Figure 2.6: Variance-based uncertainty sampling for a toy 1D regression task. Each column represents an iteration of active learning. In the top row, solid lines show the target function to be learned, while dashed lines show a neural network approximation based on available training data (black dots). The bottom row plots the network’s output variance across the input range, which is used to select the query for the next iteration.
2.5 DISCUSSION
Uncertainty sampling is possibly the most popular active learning strategy in practice. Perhaps this is because of its intuitive appeal combined with the ease of implementation. Most of the common uncertainty-based utility measures do not require significant engineering overhead to use. In fact, as long as the learner can provide a confidence or probability score along with its predictions, any of the measures in Section 2.3 can be employed with the learner as a “black box.” Standard classification or inference procedures can be used, leaving the choice of learning algorithm fairly modular. This is not necessarily the case for all active learning approaches. Furthermore, if inference is fast and tractable, then querying should also be fast and tractable.
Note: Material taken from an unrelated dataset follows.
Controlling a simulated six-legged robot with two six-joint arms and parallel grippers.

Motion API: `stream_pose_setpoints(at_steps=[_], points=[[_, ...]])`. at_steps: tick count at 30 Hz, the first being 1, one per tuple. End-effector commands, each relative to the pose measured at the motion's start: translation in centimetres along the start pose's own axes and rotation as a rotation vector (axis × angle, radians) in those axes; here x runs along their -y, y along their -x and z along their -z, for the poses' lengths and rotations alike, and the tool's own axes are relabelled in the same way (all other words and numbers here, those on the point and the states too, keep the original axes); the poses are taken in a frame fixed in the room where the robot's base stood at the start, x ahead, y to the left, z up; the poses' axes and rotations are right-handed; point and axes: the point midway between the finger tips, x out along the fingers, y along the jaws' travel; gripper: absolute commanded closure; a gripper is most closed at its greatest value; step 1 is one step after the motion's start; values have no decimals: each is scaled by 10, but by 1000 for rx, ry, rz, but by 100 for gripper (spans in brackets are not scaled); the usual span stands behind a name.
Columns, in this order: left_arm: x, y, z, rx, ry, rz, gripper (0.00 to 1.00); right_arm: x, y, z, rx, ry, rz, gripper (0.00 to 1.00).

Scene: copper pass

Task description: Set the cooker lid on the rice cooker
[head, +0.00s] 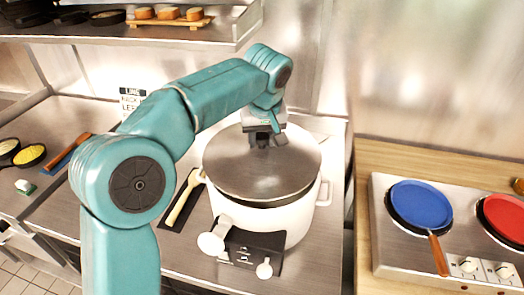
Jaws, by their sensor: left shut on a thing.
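The grey metal cooker lid (250,172) covers the mouth of the white rice cooker (283,226). My left gripper (265,138) is shut on the lid near its far side; the grasped part is hidden by the fingers. A dark band shows between the lid's near right edge and the cooker's rim. I cannot tell whether the lid rests on the rim or hangs just above it. The cooker stands on the steel counter with side handles and a dark front panel. My right gripper is not in view.
A cream-handled utensil (182,203) lies on a dark mat left of the cooker. A hob (395,251) with a blue pan (421,203) and a red pan (507,217) stands at the right. A shelf (190,35) overhangs the back left. Bare counter (325,240) shows right of the cooker.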

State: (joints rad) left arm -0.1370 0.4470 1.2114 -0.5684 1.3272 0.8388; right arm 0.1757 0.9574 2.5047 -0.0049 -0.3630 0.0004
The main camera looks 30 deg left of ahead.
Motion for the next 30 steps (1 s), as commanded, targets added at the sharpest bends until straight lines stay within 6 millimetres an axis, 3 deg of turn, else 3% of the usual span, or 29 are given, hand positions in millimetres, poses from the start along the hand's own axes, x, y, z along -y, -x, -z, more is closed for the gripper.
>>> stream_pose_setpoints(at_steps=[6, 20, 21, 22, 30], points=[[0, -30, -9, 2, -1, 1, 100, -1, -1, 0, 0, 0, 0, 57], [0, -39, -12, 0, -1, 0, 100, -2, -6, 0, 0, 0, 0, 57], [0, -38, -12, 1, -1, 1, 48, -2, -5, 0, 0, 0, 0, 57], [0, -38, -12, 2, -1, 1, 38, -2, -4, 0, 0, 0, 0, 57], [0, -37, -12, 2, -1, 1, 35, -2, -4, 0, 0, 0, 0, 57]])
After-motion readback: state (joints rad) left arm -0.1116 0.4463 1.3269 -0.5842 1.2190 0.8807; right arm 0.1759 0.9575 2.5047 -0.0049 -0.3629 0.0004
Our discussion of uncertainty sampling has, thus far, been limited to the pool-based setting where the learner selects the “best” query from the set of unlabeled data U. Uncertainty sampling can also be employed in the stream-based selective sampling setting, where unlabeled instances are drawn x ∽ DX one at a time from an input distribution, and the learner decides on the spot whether to query or discard it. The simplest way to implement uncertainty-based selective sampling is to set a threshold on the uncertainty measure and use this to define a region of uncertainty. An instance is queried if it falls within the region of uncertainty, and discarded otherwise. The learner is re-trained after each new query instance (or batch of instances) is labeled and added to L.